**GIVEN RECORDS**
(begin)

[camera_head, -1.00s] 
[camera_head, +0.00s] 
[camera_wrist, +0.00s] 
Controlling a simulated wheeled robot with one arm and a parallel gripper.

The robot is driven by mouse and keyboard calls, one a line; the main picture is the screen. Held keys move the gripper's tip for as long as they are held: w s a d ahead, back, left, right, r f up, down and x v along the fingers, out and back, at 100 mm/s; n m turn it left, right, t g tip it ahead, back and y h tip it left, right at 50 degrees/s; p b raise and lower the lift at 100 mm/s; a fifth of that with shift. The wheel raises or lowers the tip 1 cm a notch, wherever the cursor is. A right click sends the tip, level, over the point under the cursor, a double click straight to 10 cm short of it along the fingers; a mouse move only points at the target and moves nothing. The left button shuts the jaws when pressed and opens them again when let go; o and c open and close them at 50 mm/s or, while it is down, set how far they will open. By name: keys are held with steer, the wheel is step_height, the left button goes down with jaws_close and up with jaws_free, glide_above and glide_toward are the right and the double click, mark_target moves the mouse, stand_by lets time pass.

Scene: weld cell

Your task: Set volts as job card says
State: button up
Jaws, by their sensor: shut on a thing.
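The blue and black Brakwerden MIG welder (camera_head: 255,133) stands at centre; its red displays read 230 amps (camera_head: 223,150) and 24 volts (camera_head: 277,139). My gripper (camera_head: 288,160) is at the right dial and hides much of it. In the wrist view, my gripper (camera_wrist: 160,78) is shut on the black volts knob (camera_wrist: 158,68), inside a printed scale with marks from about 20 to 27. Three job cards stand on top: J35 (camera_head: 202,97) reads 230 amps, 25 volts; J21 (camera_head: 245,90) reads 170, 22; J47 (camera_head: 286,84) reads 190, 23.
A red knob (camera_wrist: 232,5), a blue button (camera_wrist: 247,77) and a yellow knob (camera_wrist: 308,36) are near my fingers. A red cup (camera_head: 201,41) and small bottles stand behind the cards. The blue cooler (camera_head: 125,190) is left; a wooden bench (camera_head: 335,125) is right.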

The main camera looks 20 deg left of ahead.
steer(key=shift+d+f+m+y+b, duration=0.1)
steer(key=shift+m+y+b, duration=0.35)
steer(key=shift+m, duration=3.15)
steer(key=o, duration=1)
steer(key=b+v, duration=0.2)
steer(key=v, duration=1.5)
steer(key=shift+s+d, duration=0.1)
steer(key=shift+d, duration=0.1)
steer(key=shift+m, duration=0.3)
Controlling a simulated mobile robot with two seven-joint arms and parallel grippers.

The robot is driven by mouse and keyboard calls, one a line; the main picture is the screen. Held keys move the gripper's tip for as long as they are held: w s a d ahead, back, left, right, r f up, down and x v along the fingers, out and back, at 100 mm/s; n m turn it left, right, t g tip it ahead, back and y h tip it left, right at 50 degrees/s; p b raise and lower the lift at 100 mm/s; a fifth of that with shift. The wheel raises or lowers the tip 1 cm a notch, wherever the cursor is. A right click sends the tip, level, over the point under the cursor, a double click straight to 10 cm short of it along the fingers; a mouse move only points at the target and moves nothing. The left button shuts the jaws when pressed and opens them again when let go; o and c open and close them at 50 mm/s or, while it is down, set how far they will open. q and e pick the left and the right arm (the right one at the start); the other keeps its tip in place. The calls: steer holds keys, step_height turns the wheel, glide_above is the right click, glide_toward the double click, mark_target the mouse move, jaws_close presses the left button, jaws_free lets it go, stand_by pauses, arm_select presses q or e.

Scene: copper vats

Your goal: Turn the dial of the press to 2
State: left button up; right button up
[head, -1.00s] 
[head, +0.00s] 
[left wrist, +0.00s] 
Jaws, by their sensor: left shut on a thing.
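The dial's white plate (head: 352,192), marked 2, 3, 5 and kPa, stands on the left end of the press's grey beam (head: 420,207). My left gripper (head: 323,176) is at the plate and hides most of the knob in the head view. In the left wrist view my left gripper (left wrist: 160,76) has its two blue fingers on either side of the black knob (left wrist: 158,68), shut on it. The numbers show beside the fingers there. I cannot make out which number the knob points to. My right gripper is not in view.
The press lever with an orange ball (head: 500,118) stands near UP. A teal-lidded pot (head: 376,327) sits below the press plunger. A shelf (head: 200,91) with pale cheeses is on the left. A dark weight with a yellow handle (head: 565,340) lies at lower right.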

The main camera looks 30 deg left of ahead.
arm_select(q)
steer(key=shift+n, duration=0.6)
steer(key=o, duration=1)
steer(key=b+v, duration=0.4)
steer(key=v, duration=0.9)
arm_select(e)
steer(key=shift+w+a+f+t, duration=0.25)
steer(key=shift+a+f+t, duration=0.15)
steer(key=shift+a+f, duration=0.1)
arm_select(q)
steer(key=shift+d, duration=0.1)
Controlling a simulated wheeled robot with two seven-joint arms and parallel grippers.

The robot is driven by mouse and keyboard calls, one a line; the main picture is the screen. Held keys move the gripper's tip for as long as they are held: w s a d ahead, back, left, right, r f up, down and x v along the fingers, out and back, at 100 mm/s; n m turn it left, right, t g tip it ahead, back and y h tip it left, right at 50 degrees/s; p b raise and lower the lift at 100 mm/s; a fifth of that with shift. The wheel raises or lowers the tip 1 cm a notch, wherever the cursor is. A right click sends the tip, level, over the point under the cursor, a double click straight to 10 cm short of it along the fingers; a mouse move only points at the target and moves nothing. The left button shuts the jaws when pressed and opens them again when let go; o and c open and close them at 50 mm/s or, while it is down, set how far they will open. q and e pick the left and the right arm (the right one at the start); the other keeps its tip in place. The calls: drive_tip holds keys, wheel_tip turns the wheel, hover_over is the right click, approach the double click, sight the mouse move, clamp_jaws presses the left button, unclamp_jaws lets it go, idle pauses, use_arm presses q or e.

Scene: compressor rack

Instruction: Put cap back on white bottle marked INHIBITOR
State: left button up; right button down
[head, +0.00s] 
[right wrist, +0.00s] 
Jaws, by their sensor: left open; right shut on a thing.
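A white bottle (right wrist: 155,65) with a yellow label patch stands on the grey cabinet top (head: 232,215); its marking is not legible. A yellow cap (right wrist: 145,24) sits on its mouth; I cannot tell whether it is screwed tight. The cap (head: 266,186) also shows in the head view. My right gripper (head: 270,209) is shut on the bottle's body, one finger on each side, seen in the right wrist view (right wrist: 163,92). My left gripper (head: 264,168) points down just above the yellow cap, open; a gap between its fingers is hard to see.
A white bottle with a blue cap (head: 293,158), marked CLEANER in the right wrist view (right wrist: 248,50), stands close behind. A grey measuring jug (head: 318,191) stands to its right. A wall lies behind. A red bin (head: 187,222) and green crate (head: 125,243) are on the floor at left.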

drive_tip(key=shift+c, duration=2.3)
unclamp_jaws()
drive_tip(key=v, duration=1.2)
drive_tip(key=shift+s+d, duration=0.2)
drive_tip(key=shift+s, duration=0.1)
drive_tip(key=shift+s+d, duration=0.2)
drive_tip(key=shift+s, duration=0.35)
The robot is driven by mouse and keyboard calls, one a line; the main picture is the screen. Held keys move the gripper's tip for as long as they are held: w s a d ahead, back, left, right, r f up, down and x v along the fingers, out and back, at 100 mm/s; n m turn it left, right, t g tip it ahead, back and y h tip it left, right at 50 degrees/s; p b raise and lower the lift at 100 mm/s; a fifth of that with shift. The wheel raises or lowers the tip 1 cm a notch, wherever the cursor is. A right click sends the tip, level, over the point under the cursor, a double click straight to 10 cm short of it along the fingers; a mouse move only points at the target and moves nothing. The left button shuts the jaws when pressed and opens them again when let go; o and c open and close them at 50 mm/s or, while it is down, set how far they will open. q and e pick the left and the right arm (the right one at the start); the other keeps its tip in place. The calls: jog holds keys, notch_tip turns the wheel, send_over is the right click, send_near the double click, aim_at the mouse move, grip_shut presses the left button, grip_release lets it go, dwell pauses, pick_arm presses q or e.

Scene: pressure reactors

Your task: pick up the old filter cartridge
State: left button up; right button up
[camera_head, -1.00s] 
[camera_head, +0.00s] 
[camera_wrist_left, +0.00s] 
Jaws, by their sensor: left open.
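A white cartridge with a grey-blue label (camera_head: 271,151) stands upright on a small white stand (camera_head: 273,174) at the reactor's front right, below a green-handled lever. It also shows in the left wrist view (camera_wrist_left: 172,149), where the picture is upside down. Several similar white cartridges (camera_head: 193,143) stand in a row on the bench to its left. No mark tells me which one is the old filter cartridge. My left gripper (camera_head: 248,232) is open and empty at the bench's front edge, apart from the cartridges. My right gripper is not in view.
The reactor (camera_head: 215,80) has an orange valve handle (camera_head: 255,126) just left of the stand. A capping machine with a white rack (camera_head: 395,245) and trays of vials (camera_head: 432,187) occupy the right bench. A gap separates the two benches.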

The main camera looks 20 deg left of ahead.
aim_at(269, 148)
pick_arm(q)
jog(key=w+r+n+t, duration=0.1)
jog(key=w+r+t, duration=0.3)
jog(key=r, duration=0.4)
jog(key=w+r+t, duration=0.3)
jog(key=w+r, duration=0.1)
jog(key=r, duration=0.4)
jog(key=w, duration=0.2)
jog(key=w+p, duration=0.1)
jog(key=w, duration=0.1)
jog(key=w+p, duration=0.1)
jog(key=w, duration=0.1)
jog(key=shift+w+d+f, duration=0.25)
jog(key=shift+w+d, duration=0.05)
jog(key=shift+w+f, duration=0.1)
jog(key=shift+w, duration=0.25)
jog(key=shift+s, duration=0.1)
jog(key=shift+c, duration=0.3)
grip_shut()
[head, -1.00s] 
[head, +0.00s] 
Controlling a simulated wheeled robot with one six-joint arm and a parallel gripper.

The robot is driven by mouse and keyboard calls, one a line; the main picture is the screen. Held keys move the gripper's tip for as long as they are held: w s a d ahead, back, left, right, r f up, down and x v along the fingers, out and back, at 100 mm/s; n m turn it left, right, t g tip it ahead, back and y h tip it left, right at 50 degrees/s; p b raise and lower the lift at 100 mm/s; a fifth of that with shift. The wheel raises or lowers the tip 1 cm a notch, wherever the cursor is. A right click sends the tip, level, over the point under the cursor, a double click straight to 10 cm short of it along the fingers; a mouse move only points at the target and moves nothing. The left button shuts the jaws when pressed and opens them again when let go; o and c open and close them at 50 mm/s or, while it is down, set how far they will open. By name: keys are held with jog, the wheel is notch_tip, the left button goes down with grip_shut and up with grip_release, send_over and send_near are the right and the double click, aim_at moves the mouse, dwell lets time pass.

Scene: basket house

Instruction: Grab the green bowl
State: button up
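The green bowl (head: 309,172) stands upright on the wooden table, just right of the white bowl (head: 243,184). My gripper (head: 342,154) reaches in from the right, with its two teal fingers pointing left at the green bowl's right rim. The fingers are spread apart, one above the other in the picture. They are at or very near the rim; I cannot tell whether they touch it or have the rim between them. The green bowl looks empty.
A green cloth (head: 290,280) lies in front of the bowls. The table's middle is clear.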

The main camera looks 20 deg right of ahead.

(end)

Go through the listing above line by line and say how many lines hold the word "wheeled". Reply with that number only.

**FINAL RESULT**
3